Re: Love or hate, or? domains with cardinality two

From: Nicola <nvitacolonna_at_gmail.com>
Date: Thu, 5 Nov 2015 12:08:15 +0100
Message-ID: <n1fdb0$1i6u$1_at_adenine.netfront.net>


On 2015-11-03 20:56:26 +0000, Tegiri Nenashi said:

> Are you comfortable with nested relations? If you do, then boolean
> domains should be allowed, because booleans are propositional values,
> while propositions are 0-ary predicates.

Good point, but then the question becomes: are there good arguments against (or in favor of) 0-ary predicates in database design? In a nested relational database design I'd tend to prefer factoring out 0-ary predicates into a separate 1NF schema. If you ask me why, well, I posted exactly because I'm trying to find compelling arguments :)

I'd like to point out that I'm not against boolean domains per se, e.g., in SQL it is perfectly fine to ask something like:

select exists (select 1 from T);

or

select location, temperature < 10 from Weather;

Note also that my problem is not related to the cardinality of the domain per se - domains of cardinality two do not have anything special (*) -, but to a specific interpretation of the two values of the domain that is constrained so as mimic the true and false truth values.

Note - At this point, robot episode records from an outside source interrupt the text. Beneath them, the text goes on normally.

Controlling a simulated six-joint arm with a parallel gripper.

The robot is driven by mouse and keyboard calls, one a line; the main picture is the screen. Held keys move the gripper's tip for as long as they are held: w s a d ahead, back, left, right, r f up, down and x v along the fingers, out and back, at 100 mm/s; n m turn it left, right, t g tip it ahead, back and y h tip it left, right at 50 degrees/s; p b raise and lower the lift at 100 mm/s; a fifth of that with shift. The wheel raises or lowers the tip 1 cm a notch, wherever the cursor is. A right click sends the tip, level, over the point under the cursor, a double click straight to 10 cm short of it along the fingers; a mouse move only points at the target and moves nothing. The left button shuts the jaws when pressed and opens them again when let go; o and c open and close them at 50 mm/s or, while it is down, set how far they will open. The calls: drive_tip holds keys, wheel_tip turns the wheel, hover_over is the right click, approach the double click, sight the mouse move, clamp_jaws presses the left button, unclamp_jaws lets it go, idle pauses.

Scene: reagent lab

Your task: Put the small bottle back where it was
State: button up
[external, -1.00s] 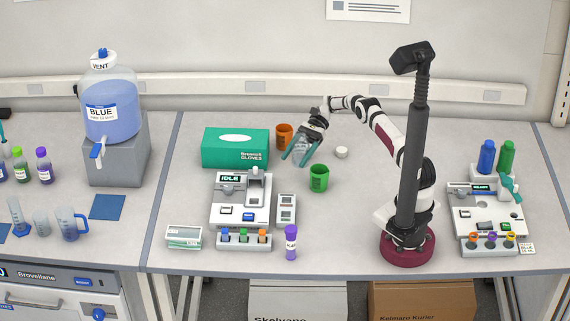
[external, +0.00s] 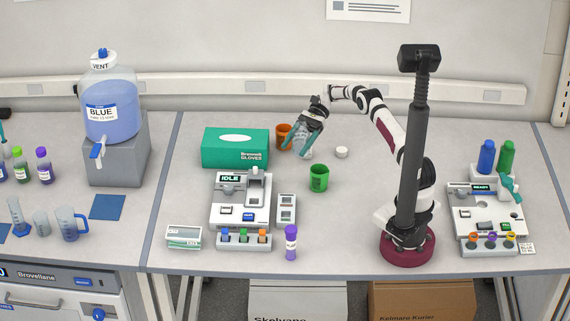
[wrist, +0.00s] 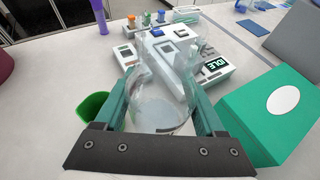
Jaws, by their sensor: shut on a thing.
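My gripper (external: 305,150) is shut on a clear glass vessel (wrist: 160,105), which looks flask-shaped with a narrow neck. In the wrist view it sits between the teal fingers; in the external view it is partly hidden by them, and I cannot tell whether it touches the bench. A small bottle with a purple cap (external: 290,243) stands upright at the bench front; it also shows at the top of the wrist view (wrist: 102,17). Which of these the task calls the small bottle is unclear.
A green cup (external: 319,178) stands just in front of my gripper, an orange cup (external: 283,137) behind left. The glove box (external: 235,148) is to the left. A small white round item (external: 341,152) lies right. An instrument reading IDLE (external: 241,202) stands front left.

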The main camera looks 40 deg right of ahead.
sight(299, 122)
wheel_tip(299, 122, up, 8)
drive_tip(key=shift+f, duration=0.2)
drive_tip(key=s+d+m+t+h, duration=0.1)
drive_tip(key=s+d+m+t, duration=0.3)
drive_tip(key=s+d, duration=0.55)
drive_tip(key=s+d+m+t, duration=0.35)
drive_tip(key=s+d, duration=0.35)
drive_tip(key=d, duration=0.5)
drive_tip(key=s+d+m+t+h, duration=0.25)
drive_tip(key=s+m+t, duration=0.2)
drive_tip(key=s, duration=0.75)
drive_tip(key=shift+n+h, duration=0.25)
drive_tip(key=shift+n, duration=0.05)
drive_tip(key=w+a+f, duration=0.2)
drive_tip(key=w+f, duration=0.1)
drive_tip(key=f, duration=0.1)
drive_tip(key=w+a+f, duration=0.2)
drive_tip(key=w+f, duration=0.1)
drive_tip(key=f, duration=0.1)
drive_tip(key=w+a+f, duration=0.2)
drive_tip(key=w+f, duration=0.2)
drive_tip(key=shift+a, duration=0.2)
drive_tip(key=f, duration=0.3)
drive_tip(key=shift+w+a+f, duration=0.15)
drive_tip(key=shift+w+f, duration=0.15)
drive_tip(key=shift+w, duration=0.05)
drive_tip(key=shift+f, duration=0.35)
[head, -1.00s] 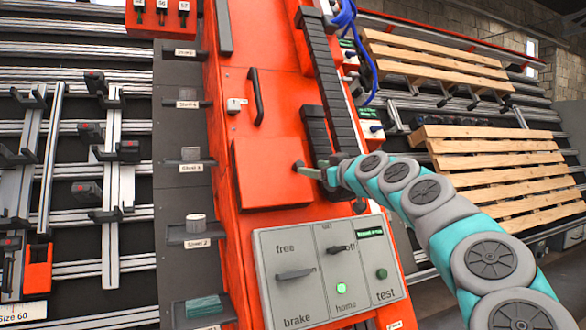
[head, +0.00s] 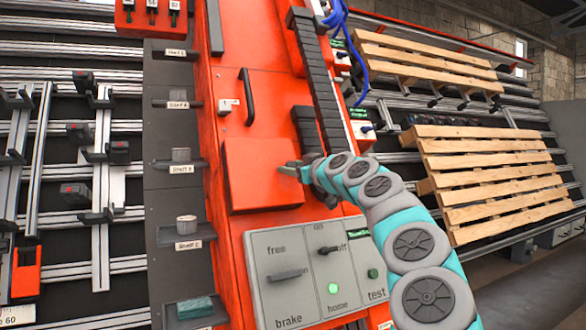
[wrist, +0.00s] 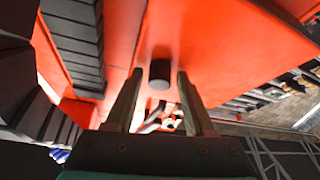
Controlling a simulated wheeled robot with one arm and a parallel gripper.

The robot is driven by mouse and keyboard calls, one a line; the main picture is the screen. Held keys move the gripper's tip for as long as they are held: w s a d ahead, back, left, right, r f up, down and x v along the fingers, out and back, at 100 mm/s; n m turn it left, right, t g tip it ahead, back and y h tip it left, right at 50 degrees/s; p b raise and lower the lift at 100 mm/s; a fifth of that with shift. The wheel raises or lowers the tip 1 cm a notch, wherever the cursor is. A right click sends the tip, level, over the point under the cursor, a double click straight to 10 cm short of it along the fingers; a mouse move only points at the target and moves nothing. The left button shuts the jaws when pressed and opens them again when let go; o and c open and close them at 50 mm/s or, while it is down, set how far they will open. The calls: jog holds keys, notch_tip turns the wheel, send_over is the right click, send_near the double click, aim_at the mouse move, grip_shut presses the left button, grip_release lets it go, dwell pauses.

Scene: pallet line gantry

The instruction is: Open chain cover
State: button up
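The chain cover appears to be the raised red square panel (head: 250,176) on the front of the red column, lying flat against it in the head view. My gripper (head: 290,169) is at the panel's right side, its fingers pointing left at it. In the wrist view a short black knob (wrist: 159,74) stands out from the red surface (wrist: 205,45). My gripper (wrist: 160,84) is open there, with one finger on each side of the knob and gaps between. My gripper hides the knob in the head view.
A grey control panel (head: 300,252) with switches sits just below the red panel. A black handle (head: 248,97) is above it, and a black chain track (head: 328,92) runs up the column's right side. Small shelves (head: 172,246) line the left; wooden pallets (head: 490,170) hang at right.

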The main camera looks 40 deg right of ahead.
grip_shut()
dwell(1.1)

So, it is the use of such boolean values in base relations that leaves me a bit perplexed. In a relation with a boolean attribute you are effectively using a trick to encode both positive and negative information (true and false propositions), while typically in a relation schema you just represent only one kind of information. This leads to situations in which you must guarantee some coherence (at least one of (x,true) or (x,false) must be present in a valid instance), as I have noticed in a previous post. On the other hand, in a case like Employee(id, dept, mgr?) such coherence is guaranteed "by construction" (unless you allow null values in mgr?...).

Nicola

(*) It occurred to me that in Fagin's "A Normal Form for Relational Databases That Is Based on Domains and Keys" he considers the "combinatorial consequences of bounded domain sizes". It was something about some logical equivalences not holding when domains of nonprime attributes are "too small". But I don't recall all the details. Maybe, rereading that paper will give me some insight.